◆ JOB: Repeat the whole listing below, word for word.

— Start of GIVEN RECORDS —

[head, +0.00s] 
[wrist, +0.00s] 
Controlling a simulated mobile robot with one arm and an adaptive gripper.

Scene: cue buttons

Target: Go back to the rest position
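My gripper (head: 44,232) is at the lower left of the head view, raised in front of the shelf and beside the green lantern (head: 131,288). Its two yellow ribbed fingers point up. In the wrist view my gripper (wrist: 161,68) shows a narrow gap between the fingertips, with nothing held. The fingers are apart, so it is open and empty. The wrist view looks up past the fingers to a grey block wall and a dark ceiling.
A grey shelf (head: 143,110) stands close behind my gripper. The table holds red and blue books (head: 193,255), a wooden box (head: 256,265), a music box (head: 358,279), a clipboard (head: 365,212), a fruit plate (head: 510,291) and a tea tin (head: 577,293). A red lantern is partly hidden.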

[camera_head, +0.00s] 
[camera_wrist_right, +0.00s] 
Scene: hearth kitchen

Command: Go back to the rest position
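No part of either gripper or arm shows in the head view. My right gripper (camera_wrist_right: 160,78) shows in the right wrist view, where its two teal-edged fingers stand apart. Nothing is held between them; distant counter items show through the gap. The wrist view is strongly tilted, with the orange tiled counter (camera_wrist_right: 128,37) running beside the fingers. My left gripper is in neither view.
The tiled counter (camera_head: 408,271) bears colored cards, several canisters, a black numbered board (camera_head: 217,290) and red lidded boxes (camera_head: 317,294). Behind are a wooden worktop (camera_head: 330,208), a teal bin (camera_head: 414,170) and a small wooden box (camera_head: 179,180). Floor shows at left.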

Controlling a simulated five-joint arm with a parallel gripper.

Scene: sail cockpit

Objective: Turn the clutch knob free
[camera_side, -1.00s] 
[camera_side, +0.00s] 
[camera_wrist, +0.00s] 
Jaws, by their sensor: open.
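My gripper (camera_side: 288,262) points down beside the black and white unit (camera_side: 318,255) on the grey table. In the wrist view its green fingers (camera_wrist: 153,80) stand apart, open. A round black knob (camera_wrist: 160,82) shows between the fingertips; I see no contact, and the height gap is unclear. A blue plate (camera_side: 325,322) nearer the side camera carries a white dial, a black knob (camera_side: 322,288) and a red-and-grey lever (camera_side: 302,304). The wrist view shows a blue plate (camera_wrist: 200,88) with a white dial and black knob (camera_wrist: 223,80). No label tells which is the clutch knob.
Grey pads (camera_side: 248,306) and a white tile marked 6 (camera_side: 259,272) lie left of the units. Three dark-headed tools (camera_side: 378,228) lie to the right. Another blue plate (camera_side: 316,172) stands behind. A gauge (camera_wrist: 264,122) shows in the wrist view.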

— End of GIVEN RECORDS —

◆ CORRECT RESULT:
[head, +0.00s] 
[wrist, +0.00s] 
Controlling a simulated mobile robot with one arm and an adaptive gripper.

Scene: cue buttons

Target: Go back to the rest position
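My gripper (head: 44,232) is at the lower left of the head view, raised in front of the shelf and beside the green lantern (head: 131,288). Its two yellow ribbed fingers point up. In the wrist view my gripper (wrist: 161,68) shows a narrow gap between the fingertips, with nothing held. The fingers are apart, so it is open and empty. The wrist view looks up past the fingers to a grey block wall and a dark ceiling.
A grey shelf (head: 143,110) stands close behind my gripper. The table holds red and blue books (head: 193,255), a wooden box (head: 256,265), a music box (head: 358,279), a clipboard (head: 365,212), a fruit plate (head: 510,291) and a tea tin (head: 577,293). A red lantern is partly hidden.

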[camera_head, +0.00s] 
[camera_wrist_right, +0.00s] 
Scene: hearth kitchen

Command: Go back to the rest position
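No part of either gripper or arm shows in the head view. My right gripper (camera_wrist_right: 160,78) shows in the right wrist view, where its two teal-edged fingers stand apart. Nothing is held between them; distant counter items show through the gap. The wrist view is strongly tilted, with the orange tiled counter (camera_wrist_right: 128,37) running beside the fingers. My left gripper is in neither view.
The tiled counter (camera_head: 408,271) bears colored cards, several canisters, a black numbered board (camera_head: 217,290) and red lidded boxes (camera_head: 317,294). Behind are a wooden worktop (camera_head: 330,208), a teal bin (camera_head: 414,170) and a small wooden box (camera_head: 179,180). Floor shows at left.

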Controlling a simulated five-joint arm with a parallel gripper.

Scene: sail cockpit

Objective: Turn the clutch knob free
[camera_side, -1.00s] 
[camera_side, +0.00s] 
[camera_wrist, +0.00s] 
Jaws, by their sensor: open.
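My gripper (camera_side: 288,262) points down beside the black and white unit (camera_side: 318,255) on the grey table. In the wrist view its green fingers (camera_wrist: 153,80) stand apart, open. A round black knob (camera_wrist: 160,82) shows between the fingertips; I see no contact, and the height gap is unclear. A blue plate (camera_side: 325,322) nearer the side camera carries a white dial, a black knob (camera_side: 322,288) and a red-and-grey lever (camera_side: 302,304). The wrist view shows a blue plate (camera_wrist: 200,88) with a white dial and black knob (camera_wrist: 223,80). No label tells which is the clutch knob.
Grey pads (camera_side: 248,306) and a white tile marked 6 (camera_side: 259,272) lie left of the units. Three dark-headed tools (camera_side: 378,228) lie to the right. Another blue plate (camera_side: 316,172) stands behind. A gauge (camera_wrist: 264,122) shows in the wrist view.

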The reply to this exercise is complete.